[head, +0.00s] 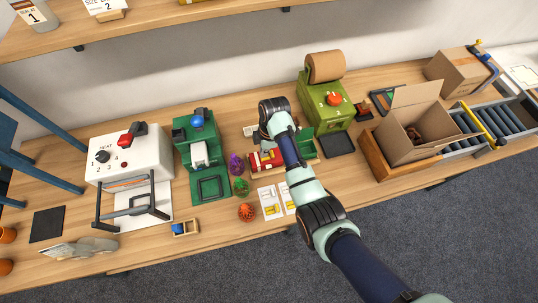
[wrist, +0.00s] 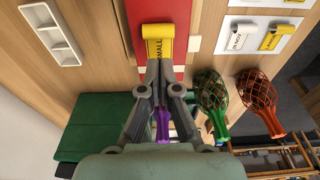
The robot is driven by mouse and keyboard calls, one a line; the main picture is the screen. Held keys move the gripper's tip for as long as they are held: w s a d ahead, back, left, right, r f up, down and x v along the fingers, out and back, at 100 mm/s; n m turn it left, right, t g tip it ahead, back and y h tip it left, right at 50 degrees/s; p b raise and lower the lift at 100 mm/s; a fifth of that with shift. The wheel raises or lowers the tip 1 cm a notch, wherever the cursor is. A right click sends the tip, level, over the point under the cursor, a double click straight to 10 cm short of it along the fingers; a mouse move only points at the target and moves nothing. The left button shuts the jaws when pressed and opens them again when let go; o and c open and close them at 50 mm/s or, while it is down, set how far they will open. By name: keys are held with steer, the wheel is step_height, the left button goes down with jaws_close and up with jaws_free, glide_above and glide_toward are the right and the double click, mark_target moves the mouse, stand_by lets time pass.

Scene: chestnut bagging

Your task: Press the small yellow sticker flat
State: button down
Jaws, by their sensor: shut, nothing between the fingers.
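The small yellow sticker (wrist: 158,42), marked "SMALL", lies on a red surface (wrist: 170,10) at the top middle of the wrist view.
Purple, green (head: 241,187) and orange (head: 246,212) netted bags stand left of the red item. White label sheets (head: 269,203) lie in front. A green machine (head: 198,150) stands left and an olive one (head: 327,102) right. A carton (head: 408,135) is farther right.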

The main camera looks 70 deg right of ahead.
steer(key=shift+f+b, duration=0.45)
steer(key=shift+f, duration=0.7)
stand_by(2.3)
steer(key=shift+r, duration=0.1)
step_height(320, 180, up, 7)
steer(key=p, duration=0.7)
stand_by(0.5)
++++++++++++++++++++
▶ [Exercise objective]:
Copy each line from the data above that includes "button".

▶ [Problem solution]:
The robot is driven by mouse and keyboard calls, one a line; the main picture is the screen. Held keys move the gripper's tip for as long as they are held: w s a d ahead, back, left, right, r f up, down and x v along the fingers, out and back, at 100 mm/s; n m turn it left, right, t g tip it ahead, back and y h tip it left, right at 50 degrees/s; p b raise and lower the lift at 100 mm/s; a fifth of that with shift. The wheel raises or lowers the tip 1 cm a notch, wherever the cursor is. A right click sends the tip, level, over the point under the cursor, a double click straight to 10 cm short of it along the fingers; a mouse move only points at the target and moves nothing. The left button shuts the jaws when pressed and opens them again when let go; o and c open and close them at 50 mm/s or, while it is down, set how far they will open. By name: keys are held with steer, the wheel is step_height, the left button goes down with jaws_close and up with jaws_free, glide_above and glide_toward are the right and the double click, mark_target moves the mouse, stand_by lets time pass.
State: button down

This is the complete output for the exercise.